Вот одна любопытная сценка из моей венской работы. Когда я только приехал работать в представительство, мне рекомендовали: «Перед тем, как начнешь работать, познакомься с двумя товарищами. Зайди в комнату №3 и в комнату №5».
Я зашел в комнату №3. Там сидел человек в очках, в сером костюме, обсыпанный перхотью, в какой-то несвежей рубашке — мрачный, угрюмый. И произносил такие слова:
— Вот вы приехали в Вену. Вы, молодой человек, отдаете себе отчет в том, что такое Вена?
— Ну как… Вена — столица Австрии.
— Это все понятно. Но да будет вам, товарищ Филатов, известно, что Вена — это же крупнейший шпионский центр. Здесь представлены интересы всех спецслужб. Здесь идет борьба днем и ночью. Это только кажется, что здесь тихо. Вам придется в Атомном агентстве работать, а там, куда ни плюнь, всюду шпионы. Так что учтите это. И проявляйте бдительность. Если у вас там будут какие-то сигналы — немедленно к нам. Звоните, стучите.
Он меня прямо закошмарил.
Затем я отправился в комнату №5, настраиваясь на не менее тяжкий разговор. Но на сей раз мои страхи были напрасными. Во втором кабинете сидел расслабленный человек в подтяжках, в хорошем костюме, вальяжный, как Ларри Кинг. Он был хорошо причесан, был добродушен, улыбался. И вел милую светскую беседу:
— Как я вам завидую, молодой человек! 22 года. И уже в Вене — в европейской столице! Знаете, Алекс, мы с женой так любим Вену! Мы уже второй раз здесь в командировке. Вы оперу любите? О, в оперу надо ходить. Вы, конечно, знаете, что это настоящая оперная столица. Один Паваротти чего стоит! И еда тут, конечно, потрясающая. Венский шницель — вы знаете, что это такое? Непременно попробуйте, Алекс, не пожалете! И обязательно оставайтесь на Рождество. Зимние праздники в Вене — это просто фантастика! Короче, вам крупно повезло. Вы не женаты? Нет? Кофейку, может быть?

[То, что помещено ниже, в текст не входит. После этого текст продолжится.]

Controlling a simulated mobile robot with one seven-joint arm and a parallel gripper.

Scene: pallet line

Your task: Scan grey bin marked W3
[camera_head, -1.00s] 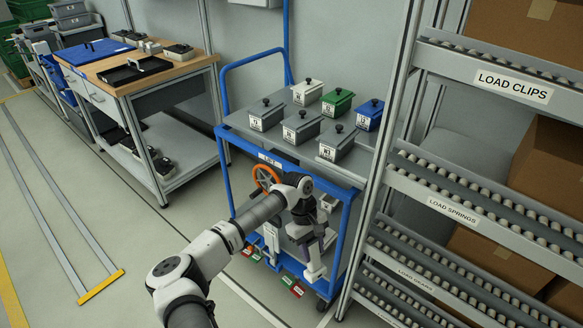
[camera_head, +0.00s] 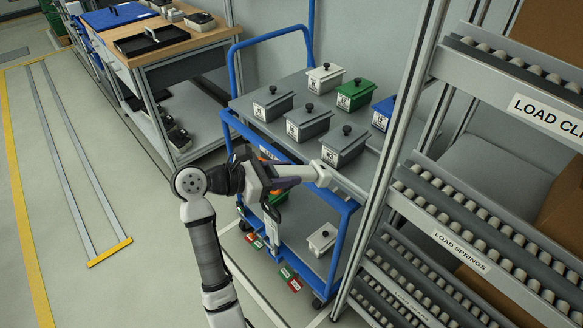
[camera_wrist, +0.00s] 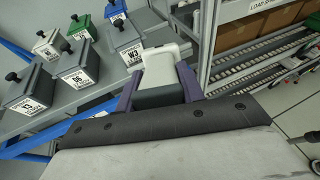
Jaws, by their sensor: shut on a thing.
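The grey bin marked W3 (camera_head: 343,147) stands at the front right of the bins on the blue cart's top. In the wrist view the W3 bin (camera_wrist: 124,38) is upper left of centre, its label facing me. My gripper (camera_head: 289,178) is shut on a white and grey hand-held device, probably a scanner (camera_head: 318,172). In the wrist view the purple fingers of my gripper (camera_wrist: 158,88) clasp the device (camera_wrist: 166,62) from both sides.
Other grey, white, green and blue lidded bins share the cart top (camera_head: 245,106). The cart's blue rail (camera_head: 262,143) runs close to my arm. A roller rack (camera_head: 450,205) stands close on the right. A workbench (camera_head: 165,50) is at the back left. The floor at left is clear.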

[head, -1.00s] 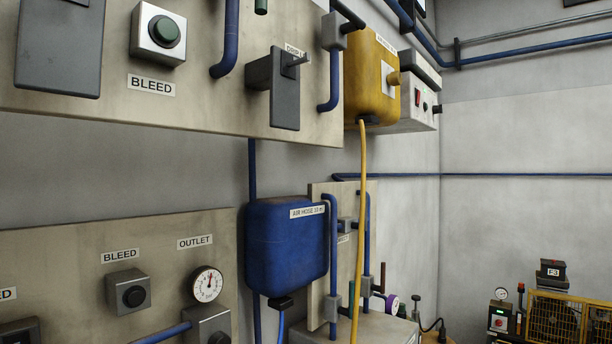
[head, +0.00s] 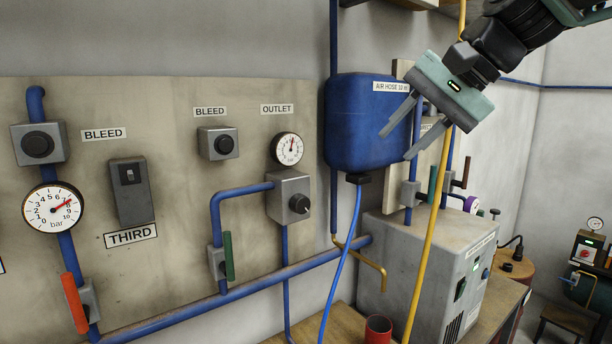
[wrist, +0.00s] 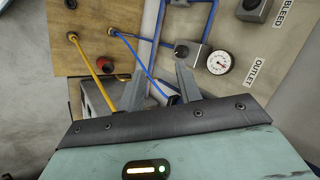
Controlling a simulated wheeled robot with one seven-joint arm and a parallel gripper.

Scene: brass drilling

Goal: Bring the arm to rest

И только в конце он произнес искомую фразу — но так, что она казалась необязательной:
— Ну если почувствуете что-нибудь, заходите, тут посоветуемся, поговорим.
Каково же было мое удивление, когда я узнал, что в комнате №3 сидел секретарь парткома, а в комнате №5 — представитель КГБ. Это было отражение мидовской картины того времени.
Я не хочу сказать, что все представители КГБ были такие расслабленные. Но тем не менее, чувствовалось, что им было больше позволено в той системе. Была иная мотивация, и это их делало более свободными людьми. «Партия Лубянки» могла позволить себе элементы демократии, свободного разговора, могла себе позволить какие-то там комбинации, какую-то аналитику, а для всех остальных госслужащих подобное было запрещено.
Не исключено, что это была одна из причин проигрыша КПСС. В принципе никому ничего не позволялось, но по специфике своей работы у КГБ было большее поле для маневра. И в итоге, внутри системы родился ее могильщик. Тот, кто и закопал устаревшую бюрократическую верхушку.
Поэтому я считаю, что приход Путина к власти — это закономерный финал пути «партии КГБ». Пути к власти, который начался на самом деле с середины 60-х годов, когда КГБ стал играть самостоятельную роль и потихоньку превращался в отдельную партию. 35—40 лет упорной работы привели эту партию на вершину отечественного Олимпа. Это был длительный переходный период, но в момент слома советской модели эти люди получили реальное ускорение. Хотя основу их победы заложил еще Андропов. Уверен, без Андропова не было бы Путина.
Андропов — это решительный перелом в данной борьбе. Первая ласточка, первый признак, что новая партия начала одолевать старую. При Андропове Лубянка еще не готова была взять всю полноту власти, нужно было подтянуть более молодые поколения, привести их в бизнес — в общем, выполнить ряд первоначальных задач. В конце 80-х они еще не были готовы. Но события шли в нужном для этой партии русле, это просто чувствовалось.